Adult me wishes I still had that determination and persistence, fuck.
Reminds me of when I was playing Morrowind on the Xbox at fifteen years old and, after many months of playing, I finally embarked on the main quest. At which point I realized I had looted a main quest item from some fortress during early exploration and misplaced it. I needed it to finish the game.
I must have spent months here and there looking for that item in the world. I checked every shopkeeper in case I sold it. Then I searched every container I might have stashed it in.
Never found it. Never beat the game... (Until last year, 15+ years later, thanks to OpenMW).
Always wanted to rip the save file from the Xbox in my parents' attic and search for where I put that damn item just out of curiosity.
But your determination and persistence reminded me of mine.
You have to use the joycons. Multiplayer battles don't really work because all pokemon in Pikachu/Eevee have weirdly inflated stats due to the candy system imported from Pokemon Go. You can't battle wild pokemon; you can only catch them.
This isn't restricted to the Let's Go series, but all modern Pokemon games (starting with X/Y) are absurdly easy in comparison to the originals; don't expect that you'll ever be in any danger of losing a battle.
(Also, Pikachu/Eevee are not remakes of Red/Blue - they're remakes of Yellow. But that's a small difference.)
If what you want is online multiplayer pokemon battles with just the first 151 pokemon eligible, I'd probably go for Sword/Shield and try to round up support on Smogon for your "only gen I pokemon" format. If you want to replay Yellow, then Let's Go is what you want.
> Multiplayer battles don't really work because all pokemon in Pikachu/Eevee have weirdly inflated stats due to the candy system imported from Pokemon Go. You can't battle wild pokemon; you can only catch them. This isn't restricted to the Let's Go series, but all modern Pokemon games (starting with X/Y) are absurdly easy in comparison to the originals; don't expect that you'll ever be in any danger of losing a battle.
Oh man, that’s tragic :’( I knew there had to be a catch. I genuinely don’t understand why they wouldn’t just remake the originals! Surely I’m not the only one in my generation with nostalgia and a professional salary to spend on video games.
I mean ... other than some of the multiplayer stuff mentioned, Eevee/Pikachu are tile-for-tile remakes of the old games, so if you're after a nostalgia kick I'd say they are definitely worth it.
> You can't battle wild pokemon; you can only catch them. This isn't restricted to the Let's Go series, but all modern Pokemon games (starting with X/Y) are absurdly easy in comparison to the originals; don't expect that you'll ever be in any danger of losing a battle.
If you're looking for my opinions, the restriction to catching wild pokemon doesn't really hurt the game. (It's also true that the classic "random battle" mechanic is mostly gone - instead, tall grass and cave tiles that could previously generate random battles now generate pokemon that are visible from the overworld, and you can run into them or avoid them at your own discretion. I happen to like that change, and I believe it's popular generally.)
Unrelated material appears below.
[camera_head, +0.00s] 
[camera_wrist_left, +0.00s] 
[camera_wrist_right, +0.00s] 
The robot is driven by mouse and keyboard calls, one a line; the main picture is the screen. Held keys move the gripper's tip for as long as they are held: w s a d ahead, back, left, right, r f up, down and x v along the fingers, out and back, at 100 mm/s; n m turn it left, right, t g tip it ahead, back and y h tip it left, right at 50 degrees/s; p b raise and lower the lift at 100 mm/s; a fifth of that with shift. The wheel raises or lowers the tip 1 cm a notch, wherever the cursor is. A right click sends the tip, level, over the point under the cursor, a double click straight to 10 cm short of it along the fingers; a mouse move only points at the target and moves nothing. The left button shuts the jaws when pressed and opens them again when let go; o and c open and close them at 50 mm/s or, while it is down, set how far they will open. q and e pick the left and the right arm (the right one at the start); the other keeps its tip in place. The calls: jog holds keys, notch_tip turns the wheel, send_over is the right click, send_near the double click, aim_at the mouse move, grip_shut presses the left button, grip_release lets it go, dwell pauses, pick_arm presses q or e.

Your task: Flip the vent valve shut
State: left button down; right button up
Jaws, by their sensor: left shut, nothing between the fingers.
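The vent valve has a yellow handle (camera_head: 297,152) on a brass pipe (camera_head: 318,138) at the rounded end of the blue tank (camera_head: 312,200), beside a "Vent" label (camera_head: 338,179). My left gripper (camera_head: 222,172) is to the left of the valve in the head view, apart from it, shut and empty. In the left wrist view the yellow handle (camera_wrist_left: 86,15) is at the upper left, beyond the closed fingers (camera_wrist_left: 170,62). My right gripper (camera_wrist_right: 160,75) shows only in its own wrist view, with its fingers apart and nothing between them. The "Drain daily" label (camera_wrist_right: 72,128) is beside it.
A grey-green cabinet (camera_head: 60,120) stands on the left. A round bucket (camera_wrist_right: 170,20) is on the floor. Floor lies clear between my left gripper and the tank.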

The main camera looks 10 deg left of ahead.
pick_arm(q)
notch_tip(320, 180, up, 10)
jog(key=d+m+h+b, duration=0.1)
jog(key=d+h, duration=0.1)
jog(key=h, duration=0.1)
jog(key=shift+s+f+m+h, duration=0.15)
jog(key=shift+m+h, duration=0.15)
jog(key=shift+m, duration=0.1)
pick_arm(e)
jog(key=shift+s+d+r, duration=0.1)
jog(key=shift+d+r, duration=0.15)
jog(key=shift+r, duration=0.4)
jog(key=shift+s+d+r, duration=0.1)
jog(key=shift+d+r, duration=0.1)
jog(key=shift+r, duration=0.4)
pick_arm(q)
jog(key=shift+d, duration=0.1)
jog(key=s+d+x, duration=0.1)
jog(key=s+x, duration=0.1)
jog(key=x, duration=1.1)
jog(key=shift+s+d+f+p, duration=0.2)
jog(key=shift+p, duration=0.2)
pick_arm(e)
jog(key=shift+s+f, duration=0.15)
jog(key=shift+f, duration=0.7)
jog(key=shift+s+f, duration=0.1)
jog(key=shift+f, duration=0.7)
The change in difficulty level is, in my opinion, bad. What happened is that pokemon now earn half of an opponent's experience value just by being on your team during the battle, and full value if they participate. (Catching a pokemon counts as defeating them.) The older system was that the opponent's experience value was divided evenly among participants while spectators got nothing. So for a battle in which two of your pokemon participate in defeating an enemy pokemon worth 400 experience:
- In generations I through V, your two participating pokemon would earn 200 experience each, for a total of 400 experience.
- In generations VI forward, your two participating pokemon would earn 400 experience each, and your other four pokemon would earn 200 experience each, for a total of 1600 experience.
But this 300% increase in experience earned by your team (250% in the likely case where you only have one participant per enemy) was not accompanied by any increase in enemy levels or in experience required for you to level up, or by a decrease in enemy experience values. You just earn ludicrous amounts of experience and dramatically overlevel everything prior to the elite four, and there's nothing you can do about it. It is not possible for a pokemon on your team to fall behind in levels even if you never use it at all.
As a separate concern, specific battles that were viewed as challenging in the original games tend to be nerfed in the remakes; the notable ones are Whitney in Gold/Silver and Cynthia in Diamond/Pearl.
My point still stands about the tile-for-tile remake though. I thoroughly enjoyed them. But then I wasn't at all bothered about fighting wild pokemon, and honestly the original games had virtually zero difficulty for me anyway. Just waste a bunch of time fighting wild pokemon to boost your stats every so often, then carry on winning at everything. There are reasons to try things like that in the new game - catching the same pokemon multiple times increases the chances of shinies appearing, and pokemon with better stats.
Each to their own, but for me it was a good nostalgia kick, and I'm not going to get upset if some of the mechanics have changed a bit.
Alternatively, check out PokeMMO. It's basically a multiplayer Pokemon game built on the roms of the original games (supports gen 1, and 3-5). There isn't a native Switch build though so you'd need to dualboot Android or Linux if you wanted to make that happen.